Mass rallies for voting rights in late August singled out Manchin, whose refusal to budge on the filibuster has also prevented legislation for revitalizing the Voting Rights Act of 1965 from passing. Manchin also supports that legislation, the John Lewis Voting Rights Advancement Act, but it appears impossible to pass without changes to filibuster rules that Manchin has so far opposed.
Rev. Liz Theoharis, an organizer with the Poor People’s Campaign in Virginia, compared Manchin’s support for the Freedom to Vote Act to a “photo op.”
“This is a cynical exercise of image polishing as Manchin stands in the way of For the People Act, fully restoring the 1965 Voting Rights Act, ending the filibuster, and raising minimum wage to $15/hour, all of which are widely supported by the people of West Virginia and the nation,” Theoharis said.
Voting rights experts say the Freedom to Vote Act contains some important improvements over the For the People Act, but Barber and other organizers oppose compromise language supported by Manchin on voter ID laws.
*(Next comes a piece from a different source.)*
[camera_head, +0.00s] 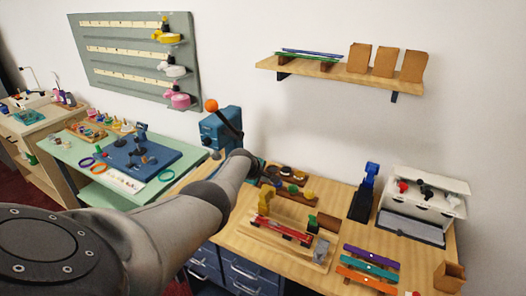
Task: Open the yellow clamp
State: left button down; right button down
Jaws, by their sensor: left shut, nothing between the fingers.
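A small upright yellow piece (264,200), which looks like the yellow clamp, stands on the wooden counter at the back end of a light wooden fixture (262,241). It is too small to tell whether its jaw is open or closed. A long red piece (284,231) lies on the fixture in front of it. My left arm reaches in from the lower left. My left gripper (262,170) is small and dark at the arm's far end, shut and empty, above and behind the yellow piece and apart from it. My right gripper is not in view.
A blue press (221,130) with an orange-knobbed lever stands behind my left arm. Wooden holders with dark round pieces (290,188) lie near the gripper. A blue upright tool (365,192) and a white box (420,200) stand right. Purple, teal and orange strips (371,256) lie front right.

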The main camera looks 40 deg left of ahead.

Instead of striking down voter ID requirements, which critics say can disenfranchise marginalized voters, the Freedom to Vote Act would expand the types of identification voters can present.
“The language that seems to deem voter ID as essential to election integrity and election confidence … that language is codifying the Trump lie” about election fraud, Barber said.
The Poor People’s campaign is currently urging activists to flood Manchin’s office with phone calls demanding the senator change his positions on the filibuster and support Democratic priorities. If Manchin refuses, Barber said activists may organize sit-ins and other forms of civil disobedience but did not give the senator any firm deadlines.
“Our backs are against the wall, and we have no choice but to fight. And we will fight nonviolently, but we will fight,” Barber said.
Still, the reverend remarked that it’s not too late for Manchin to change his mind.